Хотя марксизм и социальный дарвинизм в конечном счете оказались представлены противоположными концами политического спектра, у них был один и тот же источник — стремление овладеть универсальной теорией, которая даст объяснение человеческому существованию и станет руководящим принципом человеческих поступков. Подобные теории со всей неизбежностью приводили своих приверженцев к умозрительным размышлениям о проблемах человечества, нежели к практическому участию в улучшении жизни отдельных людей. Огромный рабочий класс, произведенный на свет индустриализацией, рассматривался и Марксом, который идеализировал «массы», и социальными дарвинистами, которые очерняли их, именно как масса — однородная и находящаяся во власти неумолимых исторических сил.

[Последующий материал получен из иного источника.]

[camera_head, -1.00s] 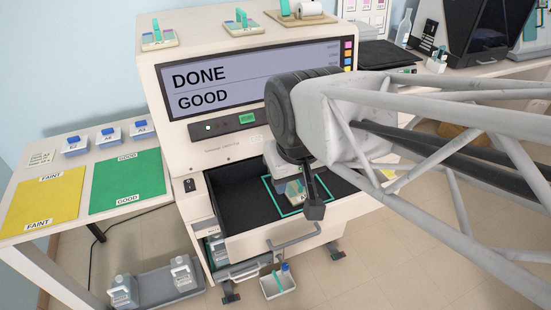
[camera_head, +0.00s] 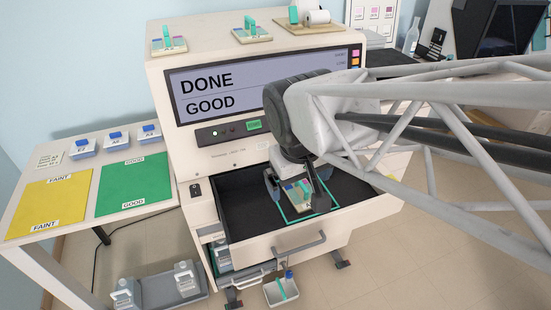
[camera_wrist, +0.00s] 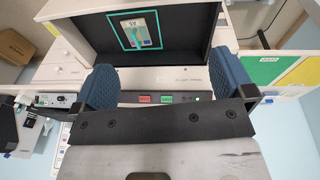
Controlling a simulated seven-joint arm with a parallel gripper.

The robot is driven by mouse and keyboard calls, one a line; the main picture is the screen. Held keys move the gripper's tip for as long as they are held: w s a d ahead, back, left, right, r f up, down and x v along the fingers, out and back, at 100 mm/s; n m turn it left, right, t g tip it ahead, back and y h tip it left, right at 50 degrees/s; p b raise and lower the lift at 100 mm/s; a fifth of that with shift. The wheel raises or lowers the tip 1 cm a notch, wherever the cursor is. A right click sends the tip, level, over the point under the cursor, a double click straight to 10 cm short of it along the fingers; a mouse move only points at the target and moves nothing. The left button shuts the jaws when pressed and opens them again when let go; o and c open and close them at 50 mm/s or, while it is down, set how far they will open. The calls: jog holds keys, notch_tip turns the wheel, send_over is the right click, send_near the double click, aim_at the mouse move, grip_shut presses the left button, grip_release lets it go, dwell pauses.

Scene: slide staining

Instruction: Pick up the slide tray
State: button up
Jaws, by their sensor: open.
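The slide tray (camera_head: 298,196) lies in the open black-lined drawer of the staining machine, inside a teal outline (camera_head: 322,211). It is a pale tray with coloured slides and a teal handle. In the wrist view the tray (camera_wrist: 134,33) appears upper centre within its teal frame, with a label on it. My gripper (camera_head: 296,192) hangs over the drawer at the tray in the head view, fingers apart. The blue padded fingertips (camera_wrist: 165,82) also show spread in the wrist view, with nothing between them. Whether a finger touches the tray cannot be told.
The machine's screen (camera_head: 262,84) reads DONE and GOOD. Other slide trays (camera_head: 169,46) stand on top of the machine. A side table holds a yellow FAINT mat (camera_head: 49,205) and a green GOOD mat (camera_head: 133,184). The drawer's front wall and handle (camera_head: 300,245) stick out.

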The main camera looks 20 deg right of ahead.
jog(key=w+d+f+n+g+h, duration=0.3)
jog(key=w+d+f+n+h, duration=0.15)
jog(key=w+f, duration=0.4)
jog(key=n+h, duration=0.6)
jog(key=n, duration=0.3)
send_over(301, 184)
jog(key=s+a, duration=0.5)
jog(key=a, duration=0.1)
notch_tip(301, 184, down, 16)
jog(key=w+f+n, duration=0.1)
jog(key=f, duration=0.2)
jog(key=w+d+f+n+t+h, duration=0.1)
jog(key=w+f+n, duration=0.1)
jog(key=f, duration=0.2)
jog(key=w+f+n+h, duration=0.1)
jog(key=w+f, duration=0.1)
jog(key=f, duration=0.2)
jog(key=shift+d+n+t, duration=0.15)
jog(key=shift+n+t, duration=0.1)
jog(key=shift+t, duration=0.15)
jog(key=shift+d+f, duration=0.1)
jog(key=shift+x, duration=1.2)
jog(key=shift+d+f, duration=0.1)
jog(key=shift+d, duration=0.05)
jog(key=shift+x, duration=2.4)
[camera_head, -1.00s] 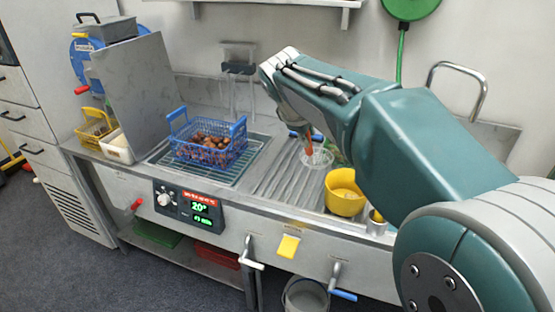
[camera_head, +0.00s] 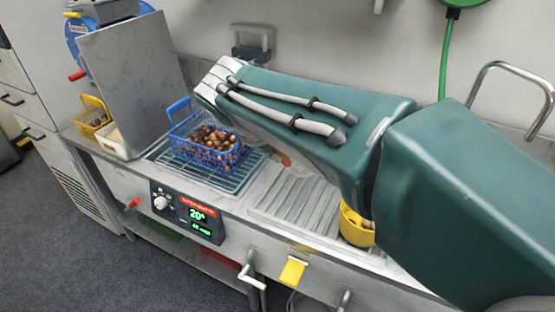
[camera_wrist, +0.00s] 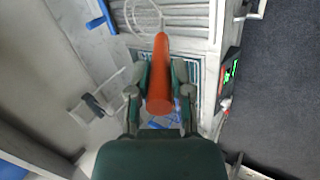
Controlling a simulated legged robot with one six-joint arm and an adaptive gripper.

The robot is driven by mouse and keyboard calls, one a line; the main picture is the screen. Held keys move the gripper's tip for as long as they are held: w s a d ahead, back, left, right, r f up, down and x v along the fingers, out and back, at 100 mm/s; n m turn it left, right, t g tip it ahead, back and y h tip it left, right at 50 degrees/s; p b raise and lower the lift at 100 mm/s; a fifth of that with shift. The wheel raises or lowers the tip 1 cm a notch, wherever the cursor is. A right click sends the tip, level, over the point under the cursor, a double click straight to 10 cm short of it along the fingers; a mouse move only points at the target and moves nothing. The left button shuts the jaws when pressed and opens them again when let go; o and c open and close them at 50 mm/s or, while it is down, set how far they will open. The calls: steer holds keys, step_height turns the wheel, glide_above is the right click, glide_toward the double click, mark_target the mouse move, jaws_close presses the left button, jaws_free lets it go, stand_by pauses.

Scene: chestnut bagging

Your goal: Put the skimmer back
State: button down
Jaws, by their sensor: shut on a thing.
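The skimmer's orange handle (camera_wrist: 159,75) stands out between the fingers of my gripper (camera_wrist: 160,88) in the wrist view. My gripper is shut on this handle. The skimmer's pale round wire head (camera_wrist: 145,16) shows beyond the handle at the top of that view. In the head view my arm hides the gripper and most of the skimmer; only a small orange-red bit (camera_head: 284,158) shows under the arm. A grey wall bracket with a dark clamp-like part (camera_head: 252,45) is on the back wall, and it also shows at left in the wrist view (camera_wrist: 96,102).
A blue basket (camera_head: 178,146) of chestnuts stands on a rack at left. A yellow container (camera_head: 352,228) is partly hidden below my arm. The ribbed drainboard (camera_head: 298,203) looks clear where visible.

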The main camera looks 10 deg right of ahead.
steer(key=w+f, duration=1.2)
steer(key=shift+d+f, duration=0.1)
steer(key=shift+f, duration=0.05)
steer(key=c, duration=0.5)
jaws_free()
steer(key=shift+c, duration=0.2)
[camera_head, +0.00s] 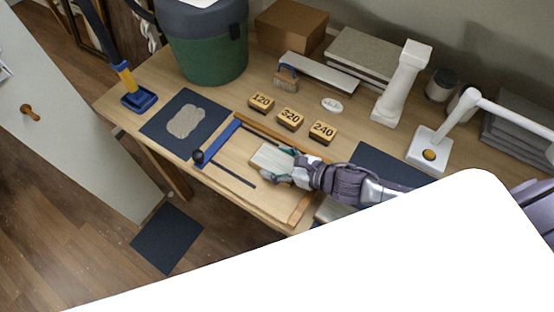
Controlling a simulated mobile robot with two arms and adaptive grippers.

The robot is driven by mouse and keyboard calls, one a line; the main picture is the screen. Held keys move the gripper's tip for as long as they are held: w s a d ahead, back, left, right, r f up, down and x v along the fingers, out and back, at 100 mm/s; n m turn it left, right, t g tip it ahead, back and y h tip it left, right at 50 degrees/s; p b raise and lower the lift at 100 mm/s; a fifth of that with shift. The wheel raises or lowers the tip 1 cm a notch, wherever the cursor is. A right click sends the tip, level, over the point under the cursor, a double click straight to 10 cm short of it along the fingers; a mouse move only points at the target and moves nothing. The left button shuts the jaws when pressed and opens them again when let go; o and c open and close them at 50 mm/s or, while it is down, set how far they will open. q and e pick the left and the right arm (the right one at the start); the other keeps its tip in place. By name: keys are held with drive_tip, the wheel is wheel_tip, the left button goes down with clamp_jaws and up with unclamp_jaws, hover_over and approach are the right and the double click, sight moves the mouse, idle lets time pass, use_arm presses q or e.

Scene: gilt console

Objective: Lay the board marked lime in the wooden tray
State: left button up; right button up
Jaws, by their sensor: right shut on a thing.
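My right gripper (288,166) reaches in from the right and is shut on a pale, flat board (267,157). The board is over the wooden tray (301,208), whose brown rim shows behind and to the right of it. I cannot tell whether the board touches the tray's floor. No lime marking can be read on it, and the fingers cover its right end. My left gripper is not in view.
A blue bar with a black knob (198,156) lies along the tray's left side. Blocks marked 120 (261,102), 320 (289,118) and 240 (322,132) stand behind. A dark mat (163,128) lies left. A large white surface hides the lower right.

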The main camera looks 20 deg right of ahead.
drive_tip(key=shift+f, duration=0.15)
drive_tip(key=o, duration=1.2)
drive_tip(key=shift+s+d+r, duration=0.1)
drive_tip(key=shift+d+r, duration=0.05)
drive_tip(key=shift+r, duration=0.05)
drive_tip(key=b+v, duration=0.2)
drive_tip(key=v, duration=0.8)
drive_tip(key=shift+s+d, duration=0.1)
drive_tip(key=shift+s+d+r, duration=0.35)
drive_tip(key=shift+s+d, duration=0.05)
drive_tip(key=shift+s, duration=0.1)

Все это могло остаться без особенных последствий на фоне того, что в конце XIX века представители европейской массы впервые начали пожинать плоды повышения уровня жизни, социальных реформ и расширения политических прав. Однако политические идеи становились грозной силой сами по себе. Гегелевская вера в историческое предназначение, необходимость обустроить общество на рациональных основаниях, которую ощущали лидеры рабочего класса, страх и ненависть по отношению к большинству, которые ощущали классы привилегированные, и, самое главное, все более прочное отождествление человека с национальным государством как неким историческим, органическим, полумистическим существом, живущим по законам эволюции, в частности по закону о выживании наиболее приспособленных, — все это сошлось воедино, чтобы подтолкнуть на первый взгляд мирную и процветающую Европу к военной катастрофе. Этот процесс, казалось, попирал логику истории — и тем не менее происходил в реальности.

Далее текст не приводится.